In the records that follow, locate every line with "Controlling" and extract it.

Data items:
******************************
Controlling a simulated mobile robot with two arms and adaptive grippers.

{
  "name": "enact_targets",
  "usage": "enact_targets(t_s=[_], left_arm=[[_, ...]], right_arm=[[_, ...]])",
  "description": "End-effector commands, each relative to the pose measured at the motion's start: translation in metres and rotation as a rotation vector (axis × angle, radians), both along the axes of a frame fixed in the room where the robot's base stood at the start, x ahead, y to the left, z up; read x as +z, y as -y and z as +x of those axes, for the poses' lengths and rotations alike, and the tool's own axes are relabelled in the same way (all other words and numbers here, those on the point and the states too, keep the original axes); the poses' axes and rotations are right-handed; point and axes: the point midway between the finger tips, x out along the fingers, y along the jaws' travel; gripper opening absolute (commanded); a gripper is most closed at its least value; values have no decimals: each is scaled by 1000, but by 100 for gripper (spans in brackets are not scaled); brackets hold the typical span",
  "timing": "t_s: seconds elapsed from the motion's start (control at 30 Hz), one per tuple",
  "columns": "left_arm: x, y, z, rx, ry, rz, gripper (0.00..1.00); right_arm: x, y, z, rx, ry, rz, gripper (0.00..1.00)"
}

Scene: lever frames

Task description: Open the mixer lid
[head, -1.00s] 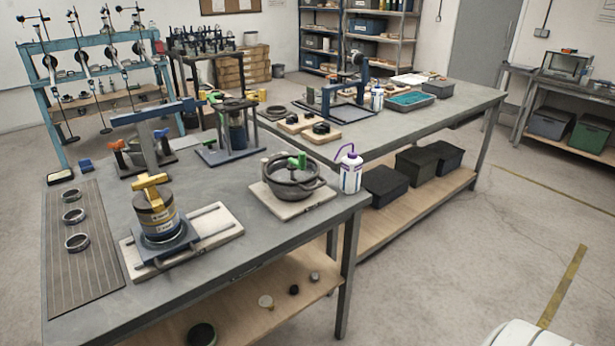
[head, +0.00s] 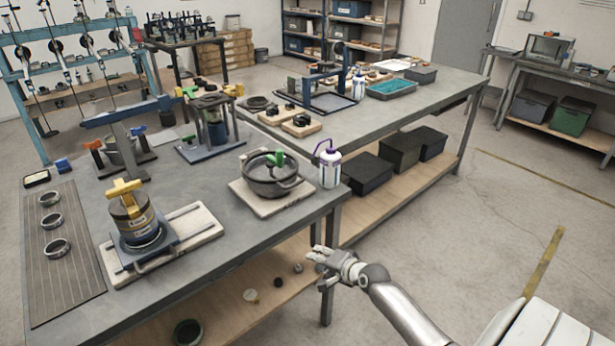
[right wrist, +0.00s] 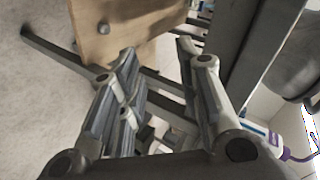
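Which object is the mixer is not certain. A dark round pot (head: 262,187) with a lid and a green handle (head: 276,157) stands on a pale board (head: 247,202) near the right end of the front bench. A canister (head: 130,215) with a yellow cross-shaped handle (head: 123,188) stands on a blue base to its left. Both lids look closed. My right gripper (head: 316,258) is low in front of the bench's right end, below the pot and apart from it. In the right wrist view its fingers (right wrist: 158,50) are spread and empty. My left gripper is out of view.
A white bottle with a purple cap (head: 329,166) stands right of the pot, at the bench edge. A blue press stand (head: 211,130) is behind. The bench's lower shelf (head: 225,300) holds small round parts. Open floor (head: 440,225) lies to the right.

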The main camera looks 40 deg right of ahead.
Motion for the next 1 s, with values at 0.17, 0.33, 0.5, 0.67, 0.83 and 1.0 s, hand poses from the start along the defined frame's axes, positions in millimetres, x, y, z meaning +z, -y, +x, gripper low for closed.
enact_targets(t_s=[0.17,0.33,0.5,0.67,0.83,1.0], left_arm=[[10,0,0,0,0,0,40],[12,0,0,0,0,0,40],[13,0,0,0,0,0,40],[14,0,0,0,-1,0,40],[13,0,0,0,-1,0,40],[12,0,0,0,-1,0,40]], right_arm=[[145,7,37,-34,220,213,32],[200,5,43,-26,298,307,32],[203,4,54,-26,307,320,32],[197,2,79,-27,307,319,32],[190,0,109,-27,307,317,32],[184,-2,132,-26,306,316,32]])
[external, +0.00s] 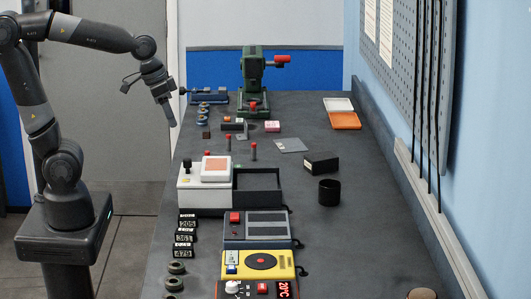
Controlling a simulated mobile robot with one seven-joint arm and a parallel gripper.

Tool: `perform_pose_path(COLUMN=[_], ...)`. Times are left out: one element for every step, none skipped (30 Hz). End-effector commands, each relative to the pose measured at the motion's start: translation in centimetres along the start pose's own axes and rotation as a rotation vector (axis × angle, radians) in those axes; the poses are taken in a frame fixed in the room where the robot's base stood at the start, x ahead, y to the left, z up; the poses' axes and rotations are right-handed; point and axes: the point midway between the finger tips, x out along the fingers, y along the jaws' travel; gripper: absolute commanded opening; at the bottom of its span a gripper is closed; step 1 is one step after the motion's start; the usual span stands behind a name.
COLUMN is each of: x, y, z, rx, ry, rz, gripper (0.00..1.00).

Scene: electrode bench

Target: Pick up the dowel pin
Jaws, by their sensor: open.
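Small upright pins with red tops stand on the dark bench: one pin (228,143) in the middle, another pin (253,151) to its right, and a red top (207,154) at the left behind the white box. They are too small to tell which, if any, is the dowel pin. My gripper (171,117) is open and points down near the bench's left edge, left of and apart from these pins. Nothing shows between its fingers, though they are small in this view.
A green press (253,72) stands at the back. A white box with a dark tray (257,184) stands in front of the pins. A black cup (329,192) and a dark block (321,162) are at the right. Several rings (204,111) sit near my gripper. The right side is mostly clear.

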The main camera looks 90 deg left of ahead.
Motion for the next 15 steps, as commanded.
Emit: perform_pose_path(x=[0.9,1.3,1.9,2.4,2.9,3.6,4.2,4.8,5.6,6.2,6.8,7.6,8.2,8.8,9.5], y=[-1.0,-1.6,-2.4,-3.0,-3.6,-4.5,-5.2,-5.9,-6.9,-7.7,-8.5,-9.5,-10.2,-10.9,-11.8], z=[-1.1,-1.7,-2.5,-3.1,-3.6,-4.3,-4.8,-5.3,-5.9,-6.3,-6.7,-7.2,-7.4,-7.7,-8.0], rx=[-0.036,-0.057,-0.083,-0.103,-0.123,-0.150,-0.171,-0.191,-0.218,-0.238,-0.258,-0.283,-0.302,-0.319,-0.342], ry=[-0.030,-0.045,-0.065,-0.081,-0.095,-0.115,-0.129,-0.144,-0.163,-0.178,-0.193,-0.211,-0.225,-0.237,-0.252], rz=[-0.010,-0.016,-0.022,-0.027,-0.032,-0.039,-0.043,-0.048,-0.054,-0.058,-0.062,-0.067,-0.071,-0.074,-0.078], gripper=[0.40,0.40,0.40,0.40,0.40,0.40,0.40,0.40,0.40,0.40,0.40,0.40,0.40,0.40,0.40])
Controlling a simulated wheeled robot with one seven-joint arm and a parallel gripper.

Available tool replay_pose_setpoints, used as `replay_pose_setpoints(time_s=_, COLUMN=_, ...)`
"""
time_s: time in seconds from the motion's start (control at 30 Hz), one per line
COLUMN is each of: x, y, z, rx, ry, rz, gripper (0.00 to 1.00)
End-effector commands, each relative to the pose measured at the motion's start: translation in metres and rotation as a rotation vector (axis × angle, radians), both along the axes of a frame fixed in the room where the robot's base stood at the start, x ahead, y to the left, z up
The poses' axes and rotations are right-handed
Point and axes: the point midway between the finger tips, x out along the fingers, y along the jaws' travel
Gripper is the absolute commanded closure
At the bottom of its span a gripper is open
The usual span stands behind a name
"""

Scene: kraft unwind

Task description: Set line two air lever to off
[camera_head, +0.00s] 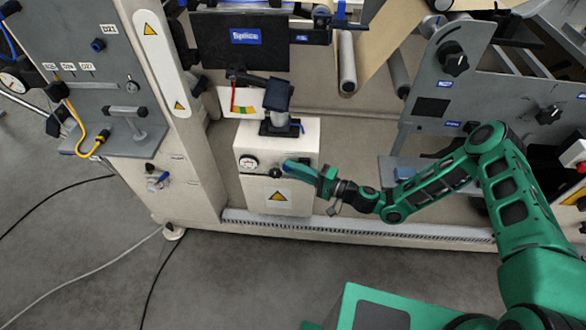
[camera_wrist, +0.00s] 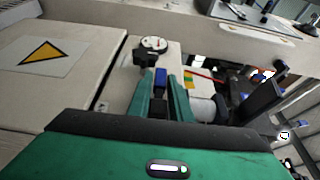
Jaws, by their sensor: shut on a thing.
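My gripper (camera_head: 292,169) reaches from the right to the front of a cream box on the machine, in the head view. In the wrist view, my gripper's two green fingers (camera_wrist: 165,88) are closed around a small blue lever handle (camera_wrist: 160,77). Only the handle's end shows between the fingers; the rest of the lever and its angle are hidden. A round white gauge (camera_wrist: 153,44) and a black knob (camera_wrist: 145,58) sit just beyond the fingertips. The gauge also shows on the box in the head view (camera_head: 248,162). I cannot read the lever's label.
A yellow warning triangle (camera_head: 277,197) is on the cream box's front. A coloured scale plate (camera_head: 242,102) and dark blue fitting stand above the box. Another blue-handled valve (camera_head: 158,179) is on the left cabinet. The grey floor in front is open, with cables at left.

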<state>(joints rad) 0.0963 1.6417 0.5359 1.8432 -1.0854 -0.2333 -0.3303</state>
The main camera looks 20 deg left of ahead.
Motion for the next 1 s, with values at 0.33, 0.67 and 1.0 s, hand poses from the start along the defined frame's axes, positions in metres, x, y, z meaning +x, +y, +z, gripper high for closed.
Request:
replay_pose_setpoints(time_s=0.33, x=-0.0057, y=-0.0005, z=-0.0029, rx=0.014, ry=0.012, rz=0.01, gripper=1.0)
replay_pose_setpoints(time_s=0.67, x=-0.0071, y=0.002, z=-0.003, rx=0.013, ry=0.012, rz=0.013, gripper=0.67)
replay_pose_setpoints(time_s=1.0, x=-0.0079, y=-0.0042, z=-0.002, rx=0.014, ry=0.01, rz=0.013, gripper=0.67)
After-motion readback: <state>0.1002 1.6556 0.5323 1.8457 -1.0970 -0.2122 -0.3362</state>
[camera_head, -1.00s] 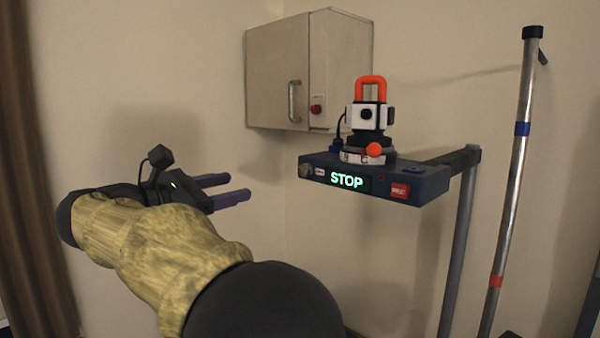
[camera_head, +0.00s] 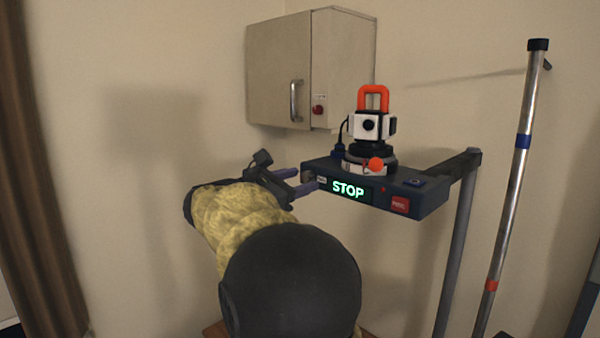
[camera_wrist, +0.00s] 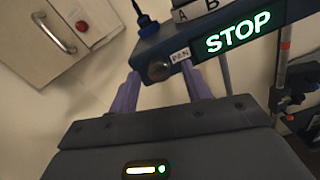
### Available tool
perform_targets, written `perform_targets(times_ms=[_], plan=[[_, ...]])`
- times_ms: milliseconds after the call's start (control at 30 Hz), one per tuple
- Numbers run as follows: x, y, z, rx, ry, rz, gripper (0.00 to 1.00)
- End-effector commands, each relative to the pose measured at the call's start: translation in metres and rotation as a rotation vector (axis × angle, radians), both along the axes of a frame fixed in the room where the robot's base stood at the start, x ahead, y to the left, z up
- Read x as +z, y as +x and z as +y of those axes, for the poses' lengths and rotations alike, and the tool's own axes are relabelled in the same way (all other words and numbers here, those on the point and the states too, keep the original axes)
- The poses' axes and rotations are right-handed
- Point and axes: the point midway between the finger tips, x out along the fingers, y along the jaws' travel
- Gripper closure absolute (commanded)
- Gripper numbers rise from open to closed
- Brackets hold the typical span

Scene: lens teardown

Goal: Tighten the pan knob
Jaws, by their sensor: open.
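The pan knob (camera_wrist: 158,70) is a small round metallic knob on the front left end of the dark blue control box (camera_wrist: 211,16), beside a small "PAN" label (camera_wrist: 180,55). In the head view the box (camera_head: 425,205) sits on a stand, and the knob (camera_head: 308,177) is partly hidden by the fingers. My gripper (camera_head: 304,179) is open, with its purple fingers pointing at the box. In the wrist view the knob appears between the two fingertips, with a gap at each side. I cannot tell how far the tips reach along it.
A white and black camera head (camera_head: 368,125) with an orange handle stands on the box. A green STOP display (camera_head: 347,190) and a red button (camera_head: 400,205) are on its front. A wall cabinet (camera_head: 280,75) hangs behind. A metal pole (camera_head: 515,190) stands right.

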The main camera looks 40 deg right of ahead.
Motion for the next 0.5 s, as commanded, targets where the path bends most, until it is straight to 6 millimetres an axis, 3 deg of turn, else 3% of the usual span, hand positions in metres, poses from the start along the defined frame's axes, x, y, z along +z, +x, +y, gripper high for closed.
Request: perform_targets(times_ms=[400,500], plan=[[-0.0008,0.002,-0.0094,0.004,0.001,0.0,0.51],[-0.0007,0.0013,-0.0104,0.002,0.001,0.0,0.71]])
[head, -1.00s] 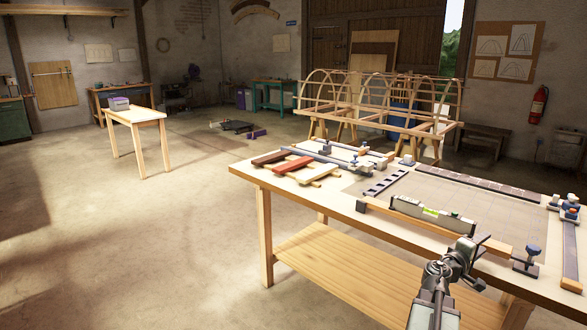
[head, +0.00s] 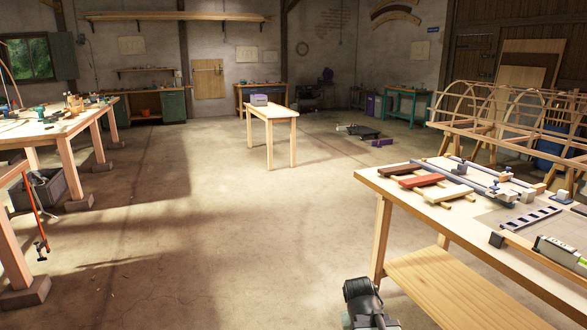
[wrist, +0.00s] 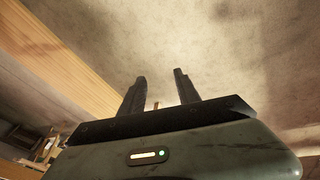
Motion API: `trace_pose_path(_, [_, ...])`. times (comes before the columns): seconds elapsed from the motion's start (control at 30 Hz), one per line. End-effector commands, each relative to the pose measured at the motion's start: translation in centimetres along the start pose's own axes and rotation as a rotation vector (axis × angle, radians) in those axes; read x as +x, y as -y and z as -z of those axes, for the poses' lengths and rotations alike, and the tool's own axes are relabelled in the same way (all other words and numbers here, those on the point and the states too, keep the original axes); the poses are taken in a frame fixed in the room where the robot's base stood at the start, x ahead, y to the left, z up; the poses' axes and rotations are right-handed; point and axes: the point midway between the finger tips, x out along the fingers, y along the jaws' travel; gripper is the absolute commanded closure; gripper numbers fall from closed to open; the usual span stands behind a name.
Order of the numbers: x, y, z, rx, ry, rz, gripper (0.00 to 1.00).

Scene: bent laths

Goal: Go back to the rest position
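In the wrist view my gripper (wrist: 160,84) points out over the bare concrete floor. Its two dark fingers stand apart with nothing between them, so it is open and empty. In the head view only part of my arm shows at the bottom, beside the near corner of the right workbench (head: 440,213); the fingers are not clear there. A pale wooden beam runs along the left of the wrist view.
The workbench holds coloured laths (head: 422,180), clamps and a spirit level (head: 562,252). Another bench (head: 60,125) with tools and a dark crate (head: 45,190) are at left. The middle floor is clear.

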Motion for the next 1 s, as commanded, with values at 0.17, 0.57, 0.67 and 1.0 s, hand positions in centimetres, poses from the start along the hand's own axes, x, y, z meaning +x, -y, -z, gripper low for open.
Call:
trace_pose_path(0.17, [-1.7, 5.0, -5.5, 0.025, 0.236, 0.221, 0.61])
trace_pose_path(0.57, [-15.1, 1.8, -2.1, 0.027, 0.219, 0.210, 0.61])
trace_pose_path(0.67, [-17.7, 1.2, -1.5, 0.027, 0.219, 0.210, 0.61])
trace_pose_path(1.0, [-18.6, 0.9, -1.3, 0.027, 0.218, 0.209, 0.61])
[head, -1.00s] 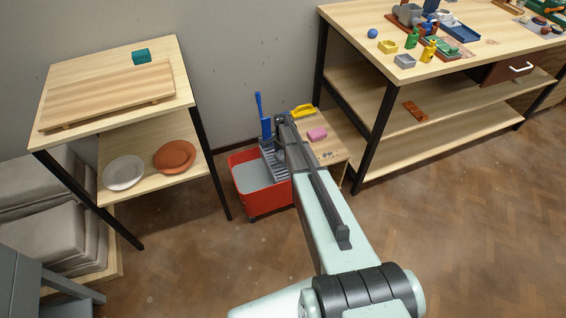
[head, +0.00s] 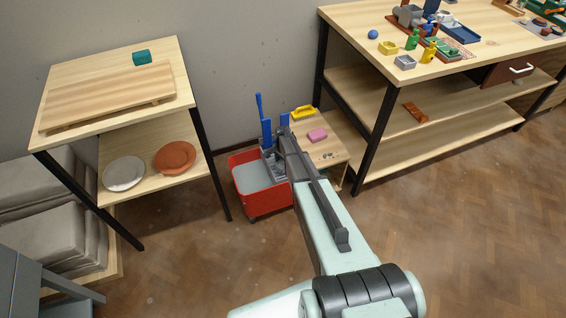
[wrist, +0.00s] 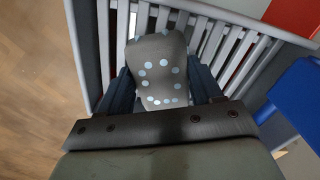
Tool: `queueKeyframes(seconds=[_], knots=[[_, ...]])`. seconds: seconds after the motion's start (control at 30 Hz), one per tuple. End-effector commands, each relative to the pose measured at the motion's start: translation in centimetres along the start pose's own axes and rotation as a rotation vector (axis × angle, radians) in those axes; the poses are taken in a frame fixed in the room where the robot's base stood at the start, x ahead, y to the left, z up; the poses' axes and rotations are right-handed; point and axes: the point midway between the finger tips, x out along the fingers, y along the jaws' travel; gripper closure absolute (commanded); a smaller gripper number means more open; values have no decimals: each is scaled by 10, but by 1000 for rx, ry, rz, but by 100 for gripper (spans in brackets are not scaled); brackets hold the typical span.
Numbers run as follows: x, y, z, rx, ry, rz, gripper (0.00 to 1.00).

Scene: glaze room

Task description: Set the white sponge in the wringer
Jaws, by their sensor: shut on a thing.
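My gripper (wrist: 160,75) is shut on a sponge (wrist: 157,68), which looks grey in the shade with pale dots in the wrist view. The sponge stands between the two fingers, over the grey slats of the wringer (wrist: 231,45). Whether it touches the slats I cannot tell. In the head view the wringer (head: 270,160) sits at the right side of the red bucket (head: 262,203). My gripper is low at the wringer there, and my arm hides the sponge and part of the wringer.
Blue upright parts (head: 266,132) rise at the wringer, and one blue part (wrist: 300,100) is close at right in the wrist view. A low wooden stand (head: 335,145) beside the bucket holds a pink block (head: 317,135) and a yellow object (head: 304,112). Floor in front is clear.

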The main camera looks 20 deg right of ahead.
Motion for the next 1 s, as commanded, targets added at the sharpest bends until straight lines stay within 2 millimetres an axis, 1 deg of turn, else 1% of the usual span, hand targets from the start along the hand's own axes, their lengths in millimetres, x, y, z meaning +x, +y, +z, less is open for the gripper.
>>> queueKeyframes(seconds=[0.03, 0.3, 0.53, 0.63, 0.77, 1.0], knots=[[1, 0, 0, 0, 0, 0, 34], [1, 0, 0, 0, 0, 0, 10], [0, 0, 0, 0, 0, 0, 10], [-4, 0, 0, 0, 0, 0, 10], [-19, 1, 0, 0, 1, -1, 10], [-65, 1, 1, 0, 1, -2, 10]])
******************************
» **COMPLETE RESPONSE**
Controlling a simulated mobile robot with two arms and adaptive grippers.
Controlling a simulated mobile robot with one seven-joint arm and a parallel gripper.
Controlling a simulated wheeled robot with one seven-joint arm and a parallel gripper.

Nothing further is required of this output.